In Africa, the slump in oil prices over the past three years has led to a divergence in the fortunes of differing economies. Despite the current economic challenges, the continent’s compelling long-term growth prospects continue to attract developer and investor interest across all commercial and residential property sectors.

The Asia Pacific region continues to see strong economic growth, with demand in many commercial property markets reflecting this. China is increasingly influential on many levels, including the source of outbound capital and the increasing numbers of corporates expanding their footprints regionally.


Residential markets in the UK have converged over the past 12 months, with regional price growth slowing to match weaker performance in London. However, sales activity has experienced something of a recovery, with London in particular experiencing an uptick in 2017 compared with very weak trading conditions a year earlier following the Brexit referendum.

Rents have been rising modestly across the UK and, with a slowdown in buy-to-let lending, one of the key stories has been the growth in the professionally-managed private rental sector, with notable growth in construction activity in outer London boroughs and key regional cities.

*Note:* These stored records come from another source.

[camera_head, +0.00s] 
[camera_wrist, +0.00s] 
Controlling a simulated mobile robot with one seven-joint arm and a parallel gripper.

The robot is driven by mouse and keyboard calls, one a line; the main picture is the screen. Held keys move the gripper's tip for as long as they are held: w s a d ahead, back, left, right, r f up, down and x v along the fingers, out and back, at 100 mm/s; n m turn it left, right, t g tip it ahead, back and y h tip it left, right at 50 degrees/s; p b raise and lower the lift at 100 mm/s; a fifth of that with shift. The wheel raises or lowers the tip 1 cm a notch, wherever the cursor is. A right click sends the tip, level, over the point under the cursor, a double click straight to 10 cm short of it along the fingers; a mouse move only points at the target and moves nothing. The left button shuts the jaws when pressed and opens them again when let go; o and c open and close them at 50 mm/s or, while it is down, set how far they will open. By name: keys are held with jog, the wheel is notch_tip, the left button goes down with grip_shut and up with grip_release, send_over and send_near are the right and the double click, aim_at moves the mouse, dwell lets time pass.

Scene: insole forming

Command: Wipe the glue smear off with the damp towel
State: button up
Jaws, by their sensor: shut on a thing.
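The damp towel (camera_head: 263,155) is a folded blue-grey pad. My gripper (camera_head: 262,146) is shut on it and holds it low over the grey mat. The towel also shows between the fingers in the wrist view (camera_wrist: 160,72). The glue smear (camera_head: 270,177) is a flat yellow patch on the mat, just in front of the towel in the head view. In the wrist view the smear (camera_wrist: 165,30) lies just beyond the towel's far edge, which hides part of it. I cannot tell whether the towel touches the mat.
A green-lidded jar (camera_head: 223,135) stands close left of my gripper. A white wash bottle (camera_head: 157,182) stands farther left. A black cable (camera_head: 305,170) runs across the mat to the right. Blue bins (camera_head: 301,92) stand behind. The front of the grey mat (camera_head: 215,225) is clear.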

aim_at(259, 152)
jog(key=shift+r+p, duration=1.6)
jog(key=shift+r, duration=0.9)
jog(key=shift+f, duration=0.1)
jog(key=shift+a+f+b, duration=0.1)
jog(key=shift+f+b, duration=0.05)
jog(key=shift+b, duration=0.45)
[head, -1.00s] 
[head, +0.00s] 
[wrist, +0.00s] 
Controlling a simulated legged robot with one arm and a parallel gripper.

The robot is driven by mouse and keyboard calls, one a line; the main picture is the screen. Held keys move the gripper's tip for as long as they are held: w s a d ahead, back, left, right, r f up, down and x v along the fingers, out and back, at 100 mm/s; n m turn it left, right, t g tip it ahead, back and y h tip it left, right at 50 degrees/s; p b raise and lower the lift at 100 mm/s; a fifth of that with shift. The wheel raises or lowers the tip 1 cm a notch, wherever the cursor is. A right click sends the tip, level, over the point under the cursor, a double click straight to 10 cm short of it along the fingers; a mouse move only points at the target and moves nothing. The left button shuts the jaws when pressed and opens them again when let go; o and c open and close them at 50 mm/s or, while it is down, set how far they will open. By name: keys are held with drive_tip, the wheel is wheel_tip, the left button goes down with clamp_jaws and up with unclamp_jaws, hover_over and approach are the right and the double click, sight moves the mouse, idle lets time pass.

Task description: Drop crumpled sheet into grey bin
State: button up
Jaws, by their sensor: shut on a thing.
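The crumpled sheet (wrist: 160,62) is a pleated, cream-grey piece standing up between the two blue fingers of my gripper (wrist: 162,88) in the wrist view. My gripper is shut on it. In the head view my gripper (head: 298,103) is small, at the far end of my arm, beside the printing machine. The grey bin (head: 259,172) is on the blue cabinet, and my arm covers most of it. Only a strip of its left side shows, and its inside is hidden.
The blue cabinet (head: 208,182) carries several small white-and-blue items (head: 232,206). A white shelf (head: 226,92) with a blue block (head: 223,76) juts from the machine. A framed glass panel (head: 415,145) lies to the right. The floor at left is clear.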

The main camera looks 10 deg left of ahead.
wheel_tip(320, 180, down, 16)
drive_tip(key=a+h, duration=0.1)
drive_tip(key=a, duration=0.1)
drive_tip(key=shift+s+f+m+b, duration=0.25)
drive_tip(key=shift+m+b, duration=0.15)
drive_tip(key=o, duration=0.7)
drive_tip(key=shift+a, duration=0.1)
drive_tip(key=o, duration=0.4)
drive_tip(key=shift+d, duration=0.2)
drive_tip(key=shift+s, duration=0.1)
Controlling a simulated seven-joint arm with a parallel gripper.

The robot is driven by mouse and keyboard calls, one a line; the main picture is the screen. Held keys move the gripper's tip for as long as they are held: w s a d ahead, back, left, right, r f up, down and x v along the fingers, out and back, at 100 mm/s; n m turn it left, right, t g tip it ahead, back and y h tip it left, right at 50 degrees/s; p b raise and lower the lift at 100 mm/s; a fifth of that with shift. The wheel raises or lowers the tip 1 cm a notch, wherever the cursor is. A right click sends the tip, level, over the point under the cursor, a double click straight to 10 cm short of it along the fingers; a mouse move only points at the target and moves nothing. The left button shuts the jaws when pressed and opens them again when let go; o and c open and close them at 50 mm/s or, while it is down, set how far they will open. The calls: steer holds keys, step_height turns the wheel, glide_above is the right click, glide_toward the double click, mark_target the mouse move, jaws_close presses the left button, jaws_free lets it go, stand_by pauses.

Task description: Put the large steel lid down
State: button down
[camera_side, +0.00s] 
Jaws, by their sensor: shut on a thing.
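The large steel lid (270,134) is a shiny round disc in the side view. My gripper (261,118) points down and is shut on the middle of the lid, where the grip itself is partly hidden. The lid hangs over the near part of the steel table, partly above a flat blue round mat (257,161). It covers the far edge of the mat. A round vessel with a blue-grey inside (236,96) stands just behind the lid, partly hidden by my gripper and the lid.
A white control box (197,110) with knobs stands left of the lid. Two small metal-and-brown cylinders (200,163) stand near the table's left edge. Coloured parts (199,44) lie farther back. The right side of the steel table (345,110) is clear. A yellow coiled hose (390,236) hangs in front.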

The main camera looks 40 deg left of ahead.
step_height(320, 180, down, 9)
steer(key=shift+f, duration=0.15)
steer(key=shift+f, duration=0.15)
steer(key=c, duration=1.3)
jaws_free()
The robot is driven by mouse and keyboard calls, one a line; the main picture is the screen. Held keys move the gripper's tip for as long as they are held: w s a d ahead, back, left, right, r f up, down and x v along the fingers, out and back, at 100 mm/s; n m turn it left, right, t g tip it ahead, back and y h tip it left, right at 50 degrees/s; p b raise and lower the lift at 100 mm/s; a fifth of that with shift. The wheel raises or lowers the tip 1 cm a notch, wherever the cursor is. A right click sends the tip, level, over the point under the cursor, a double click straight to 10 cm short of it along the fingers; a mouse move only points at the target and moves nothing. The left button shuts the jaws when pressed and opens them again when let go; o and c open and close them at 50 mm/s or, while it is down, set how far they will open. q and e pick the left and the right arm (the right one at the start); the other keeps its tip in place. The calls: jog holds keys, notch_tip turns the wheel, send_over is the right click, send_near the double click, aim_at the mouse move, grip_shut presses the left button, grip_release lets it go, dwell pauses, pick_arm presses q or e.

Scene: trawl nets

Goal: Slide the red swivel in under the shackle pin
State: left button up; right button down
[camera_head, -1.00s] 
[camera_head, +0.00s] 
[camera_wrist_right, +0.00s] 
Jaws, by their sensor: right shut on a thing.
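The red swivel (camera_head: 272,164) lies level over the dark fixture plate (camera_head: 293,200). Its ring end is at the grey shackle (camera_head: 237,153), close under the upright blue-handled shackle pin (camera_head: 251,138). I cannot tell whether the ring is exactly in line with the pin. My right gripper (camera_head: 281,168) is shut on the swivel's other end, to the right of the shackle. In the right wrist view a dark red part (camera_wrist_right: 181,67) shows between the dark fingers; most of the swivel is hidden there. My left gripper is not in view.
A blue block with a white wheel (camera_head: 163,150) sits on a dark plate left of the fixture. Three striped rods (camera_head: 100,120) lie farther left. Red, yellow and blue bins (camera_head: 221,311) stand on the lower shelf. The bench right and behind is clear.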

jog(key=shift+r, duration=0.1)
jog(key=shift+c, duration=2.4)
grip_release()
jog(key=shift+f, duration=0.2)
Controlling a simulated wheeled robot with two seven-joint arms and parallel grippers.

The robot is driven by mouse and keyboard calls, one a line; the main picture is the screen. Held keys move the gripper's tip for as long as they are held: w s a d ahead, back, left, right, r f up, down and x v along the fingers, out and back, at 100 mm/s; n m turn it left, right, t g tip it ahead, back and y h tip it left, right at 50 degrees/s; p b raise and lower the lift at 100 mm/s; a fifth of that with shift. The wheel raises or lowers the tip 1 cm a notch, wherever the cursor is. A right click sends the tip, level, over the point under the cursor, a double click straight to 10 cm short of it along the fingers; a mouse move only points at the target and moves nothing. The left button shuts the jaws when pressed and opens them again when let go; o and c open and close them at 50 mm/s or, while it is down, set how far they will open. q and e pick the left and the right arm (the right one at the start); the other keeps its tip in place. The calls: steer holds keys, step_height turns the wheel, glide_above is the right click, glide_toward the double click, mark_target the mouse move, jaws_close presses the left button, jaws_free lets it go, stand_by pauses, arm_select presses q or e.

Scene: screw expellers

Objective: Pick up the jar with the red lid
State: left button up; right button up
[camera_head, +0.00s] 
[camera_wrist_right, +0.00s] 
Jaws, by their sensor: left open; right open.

Global housing markets have generally seen continued price growth, with only six out of 55 countries tracked by Knight Frank’s Global House Price Index experiencing contraction over the past year. Nonetheless, there are signs of a slowdown in the rate of growth, especially in China and key European markets where the rally seen in prices over the past two years is slowing.

Elliott said the recent mergers in the agency world had strengthened KF's belief that its postion as a partnerwhip with a global platform gave it a distinctive personality for growth. "It strengthens our belief we can develop the partnership with greater pace. We will invest in peopla dn teams rather than businesses."